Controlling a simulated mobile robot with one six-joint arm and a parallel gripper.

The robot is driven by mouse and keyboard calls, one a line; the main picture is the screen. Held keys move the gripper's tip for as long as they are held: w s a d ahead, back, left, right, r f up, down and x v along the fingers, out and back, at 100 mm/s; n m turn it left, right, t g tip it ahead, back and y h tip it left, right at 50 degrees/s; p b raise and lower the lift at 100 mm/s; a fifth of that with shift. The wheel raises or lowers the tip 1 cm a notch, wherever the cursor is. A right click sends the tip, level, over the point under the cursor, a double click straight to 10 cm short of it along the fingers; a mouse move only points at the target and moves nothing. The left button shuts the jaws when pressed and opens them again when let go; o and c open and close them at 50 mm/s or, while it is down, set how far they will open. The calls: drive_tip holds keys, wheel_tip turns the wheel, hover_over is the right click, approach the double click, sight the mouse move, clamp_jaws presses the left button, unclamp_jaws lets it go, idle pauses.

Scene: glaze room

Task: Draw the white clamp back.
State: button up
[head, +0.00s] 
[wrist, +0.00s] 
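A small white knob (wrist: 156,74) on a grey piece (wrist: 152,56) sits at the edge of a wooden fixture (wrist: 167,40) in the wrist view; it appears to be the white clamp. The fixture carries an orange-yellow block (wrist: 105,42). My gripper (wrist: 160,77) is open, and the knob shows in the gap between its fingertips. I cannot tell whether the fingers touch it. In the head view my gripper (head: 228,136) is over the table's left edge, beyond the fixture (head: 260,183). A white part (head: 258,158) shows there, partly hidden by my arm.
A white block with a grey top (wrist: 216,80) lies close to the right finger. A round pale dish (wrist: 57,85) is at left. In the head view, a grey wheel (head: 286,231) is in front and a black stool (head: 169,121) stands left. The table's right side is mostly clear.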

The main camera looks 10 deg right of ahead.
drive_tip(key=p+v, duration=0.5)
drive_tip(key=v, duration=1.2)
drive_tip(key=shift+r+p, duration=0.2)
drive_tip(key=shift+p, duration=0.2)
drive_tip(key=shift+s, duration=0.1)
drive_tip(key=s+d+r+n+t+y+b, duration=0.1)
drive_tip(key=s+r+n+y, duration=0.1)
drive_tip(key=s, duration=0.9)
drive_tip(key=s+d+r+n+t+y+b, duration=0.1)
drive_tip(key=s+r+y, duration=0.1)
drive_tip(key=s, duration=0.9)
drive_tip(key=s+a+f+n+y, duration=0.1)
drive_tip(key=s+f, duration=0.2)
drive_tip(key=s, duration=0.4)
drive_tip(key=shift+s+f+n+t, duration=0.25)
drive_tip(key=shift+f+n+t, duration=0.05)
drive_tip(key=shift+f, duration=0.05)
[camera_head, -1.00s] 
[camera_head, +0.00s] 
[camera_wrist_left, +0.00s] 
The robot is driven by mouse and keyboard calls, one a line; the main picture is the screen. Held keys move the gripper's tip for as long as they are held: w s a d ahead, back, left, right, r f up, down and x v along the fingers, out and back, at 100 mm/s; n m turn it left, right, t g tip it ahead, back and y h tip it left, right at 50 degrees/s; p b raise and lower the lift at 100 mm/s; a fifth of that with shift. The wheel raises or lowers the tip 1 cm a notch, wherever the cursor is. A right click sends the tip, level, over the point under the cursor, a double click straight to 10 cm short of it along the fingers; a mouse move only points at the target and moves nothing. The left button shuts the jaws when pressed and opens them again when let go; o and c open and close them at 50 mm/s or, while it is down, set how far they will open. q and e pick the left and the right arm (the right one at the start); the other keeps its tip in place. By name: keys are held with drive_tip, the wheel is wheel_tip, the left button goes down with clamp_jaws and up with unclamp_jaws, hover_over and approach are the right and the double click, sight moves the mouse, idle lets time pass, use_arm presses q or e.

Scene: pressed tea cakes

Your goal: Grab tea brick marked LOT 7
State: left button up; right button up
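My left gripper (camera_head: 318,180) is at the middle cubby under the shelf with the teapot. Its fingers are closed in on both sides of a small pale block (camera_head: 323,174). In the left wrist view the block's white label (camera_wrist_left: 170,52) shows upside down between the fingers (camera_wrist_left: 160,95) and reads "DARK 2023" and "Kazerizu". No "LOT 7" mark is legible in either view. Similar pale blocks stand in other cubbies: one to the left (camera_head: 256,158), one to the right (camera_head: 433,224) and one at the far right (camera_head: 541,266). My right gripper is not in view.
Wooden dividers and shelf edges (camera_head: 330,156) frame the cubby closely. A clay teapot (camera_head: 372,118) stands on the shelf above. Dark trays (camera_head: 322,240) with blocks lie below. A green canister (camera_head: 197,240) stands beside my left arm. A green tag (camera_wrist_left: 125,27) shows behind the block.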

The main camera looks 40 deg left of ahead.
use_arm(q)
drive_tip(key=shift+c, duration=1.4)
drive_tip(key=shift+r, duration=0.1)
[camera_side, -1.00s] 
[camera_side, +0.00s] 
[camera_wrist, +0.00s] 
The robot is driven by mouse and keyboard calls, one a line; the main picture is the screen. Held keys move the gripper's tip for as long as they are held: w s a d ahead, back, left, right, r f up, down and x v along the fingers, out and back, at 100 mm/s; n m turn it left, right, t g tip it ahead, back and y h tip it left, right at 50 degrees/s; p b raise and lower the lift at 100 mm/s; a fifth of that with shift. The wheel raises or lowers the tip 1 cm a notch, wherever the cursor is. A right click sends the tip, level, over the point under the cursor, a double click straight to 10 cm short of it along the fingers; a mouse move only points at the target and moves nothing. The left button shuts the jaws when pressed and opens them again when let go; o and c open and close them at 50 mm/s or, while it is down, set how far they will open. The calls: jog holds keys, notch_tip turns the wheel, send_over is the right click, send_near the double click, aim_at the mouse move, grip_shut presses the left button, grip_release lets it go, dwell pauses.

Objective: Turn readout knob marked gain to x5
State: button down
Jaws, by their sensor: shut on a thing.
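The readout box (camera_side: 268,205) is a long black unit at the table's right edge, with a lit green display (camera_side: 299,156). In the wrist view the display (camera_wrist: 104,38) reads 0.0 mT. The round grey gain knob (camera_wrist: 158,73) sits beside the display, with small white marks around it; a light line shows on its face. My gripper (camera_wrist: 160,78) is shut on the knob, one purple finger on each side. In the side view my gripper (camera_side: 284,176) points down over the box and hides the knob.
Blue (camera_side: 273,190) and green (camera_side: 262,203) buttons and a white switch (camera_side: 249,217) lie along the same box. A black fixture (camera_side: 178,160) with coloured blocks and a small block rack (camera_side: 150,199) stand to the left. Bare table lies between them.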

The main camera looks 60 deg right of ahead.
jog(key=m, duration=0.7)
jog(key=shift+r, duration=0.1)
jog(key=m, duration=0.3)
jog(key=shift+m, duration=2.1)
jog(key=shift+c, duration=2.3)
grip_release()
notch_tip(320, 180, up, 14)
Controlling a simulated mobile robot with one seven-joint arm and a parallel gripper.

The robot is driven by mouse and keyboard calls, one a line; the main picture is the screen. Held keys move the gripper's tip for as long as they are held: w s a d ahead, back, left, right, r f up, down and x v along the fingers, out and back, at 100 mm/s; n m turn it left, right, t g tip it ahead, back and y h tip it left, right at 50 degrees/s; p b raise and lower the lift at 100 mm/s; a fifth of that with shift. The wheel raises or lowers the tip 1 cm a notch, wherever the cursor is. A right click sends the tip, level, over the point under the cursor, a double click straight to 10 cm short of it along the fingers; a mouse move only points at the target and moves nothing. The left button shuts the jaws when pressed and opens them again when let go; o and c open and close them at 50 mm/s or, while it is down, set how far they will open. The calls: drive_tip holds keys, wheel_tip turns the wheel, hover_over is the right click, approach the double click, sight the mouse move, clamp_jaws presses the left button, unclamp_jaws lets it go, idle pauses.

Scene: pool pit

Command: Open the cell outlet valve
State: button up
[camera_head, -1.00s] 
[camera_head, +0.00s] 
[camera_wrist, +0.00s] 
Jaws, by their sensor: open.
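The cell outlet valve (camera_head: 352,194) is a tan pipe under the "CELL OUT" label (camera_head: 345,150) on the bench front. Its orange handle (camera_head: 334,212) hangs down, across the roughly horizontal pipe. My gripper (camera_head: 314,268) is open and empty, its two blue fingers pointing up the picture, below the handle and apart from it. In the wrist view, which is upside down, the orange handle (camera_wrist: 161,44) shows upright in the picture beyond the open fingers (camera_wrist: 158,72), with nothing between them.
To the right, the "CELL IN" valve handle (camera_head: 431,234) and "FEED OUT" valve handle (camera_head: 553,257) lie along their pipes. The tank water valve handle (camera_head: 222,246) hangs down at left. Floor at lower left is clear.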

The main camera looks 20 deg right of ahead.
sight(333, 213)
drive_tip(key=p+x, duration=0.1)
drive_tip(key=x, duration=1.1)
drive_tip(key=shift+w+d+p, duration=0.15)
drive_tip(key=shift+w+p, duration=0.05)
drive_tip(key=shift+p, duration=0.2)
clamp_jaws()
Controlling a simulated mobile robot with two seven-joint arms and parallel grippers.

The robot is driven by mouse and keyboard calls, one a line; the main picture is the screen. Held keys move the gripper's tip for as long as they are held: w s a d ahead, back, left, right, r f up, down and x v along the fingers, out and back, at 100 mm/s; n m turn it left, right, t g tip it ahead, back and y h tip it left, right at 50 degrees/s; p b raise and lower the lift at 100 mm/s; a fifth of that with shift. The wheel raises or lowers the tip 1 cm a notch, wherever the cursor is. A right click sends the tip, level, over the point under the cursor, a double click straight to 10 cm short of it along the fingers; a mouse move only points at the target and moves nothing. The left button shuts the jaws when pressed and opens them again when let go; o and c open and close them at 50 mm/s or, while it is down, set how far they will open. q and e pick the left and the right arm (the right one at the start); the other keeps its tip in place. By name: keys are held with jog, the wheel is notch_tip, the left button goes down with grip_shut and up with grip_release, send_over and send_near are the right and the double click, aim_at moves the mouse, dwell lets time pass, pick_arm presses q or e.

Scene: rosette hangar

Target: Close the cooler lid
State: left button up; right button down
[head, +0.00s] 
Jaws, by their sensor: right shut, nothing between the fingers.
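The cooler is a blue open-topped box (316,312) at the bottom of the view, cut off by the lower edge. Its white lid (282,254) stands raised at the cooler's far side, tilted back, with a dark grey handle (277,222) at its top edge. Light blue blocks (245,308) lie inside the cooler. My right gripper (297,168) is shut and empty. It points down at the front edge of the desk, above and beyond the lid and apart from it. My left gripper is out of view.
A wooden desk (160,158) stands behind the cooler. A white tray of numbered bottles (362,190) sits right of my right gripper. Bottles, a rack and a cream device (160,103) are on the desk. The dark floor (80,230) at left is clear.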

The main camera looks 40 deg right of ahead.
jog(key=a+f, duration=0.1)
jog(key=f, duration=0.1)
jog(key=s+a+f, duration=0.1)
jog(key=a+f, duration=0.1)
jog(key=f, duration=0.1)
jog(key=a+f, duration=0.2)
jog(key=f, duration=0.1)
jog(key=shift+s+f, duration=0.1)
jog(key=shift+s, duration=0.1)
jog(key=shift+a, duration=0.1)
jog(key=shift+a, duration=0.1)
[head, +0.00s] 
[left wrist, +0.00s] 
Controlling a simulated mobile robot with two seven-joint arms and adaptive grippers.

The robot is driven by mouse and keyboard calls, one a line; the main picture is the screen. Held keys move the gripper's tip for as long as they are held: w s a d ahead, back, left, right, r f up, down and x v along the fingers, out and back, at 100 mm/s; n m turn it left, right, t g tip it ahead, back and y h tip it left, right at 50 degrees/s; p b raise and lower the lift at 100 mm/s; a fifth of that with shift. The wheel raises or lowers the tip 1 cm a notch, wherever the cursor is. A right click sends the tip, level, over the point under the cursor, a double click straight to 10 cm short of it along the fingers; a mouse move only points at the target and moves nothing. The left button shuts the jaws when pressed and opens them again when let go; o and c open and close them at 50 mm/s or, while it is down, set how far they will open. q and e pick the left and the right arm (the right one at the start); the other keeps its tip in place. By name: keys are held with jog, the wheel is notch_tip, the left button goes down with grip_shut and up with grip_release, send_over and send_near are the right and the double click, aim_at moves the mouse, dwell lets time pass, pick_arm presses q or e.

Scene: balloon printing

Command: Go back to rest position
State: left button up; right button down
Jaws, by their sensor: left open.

= TASK BRIEF =
Check each line above for the word "seven" and copy the ones that have it.

= ANSWER TO THIS EXERCISE =
Controlling a simulated mobile robot with one seven-joint arm and a parallel gripper.
Controlling a simulated mobile robot with two seven-joint arms and parallel grippers.
Controlling a simulated mobile robot with two seven-joint arms and adaptive grippers.

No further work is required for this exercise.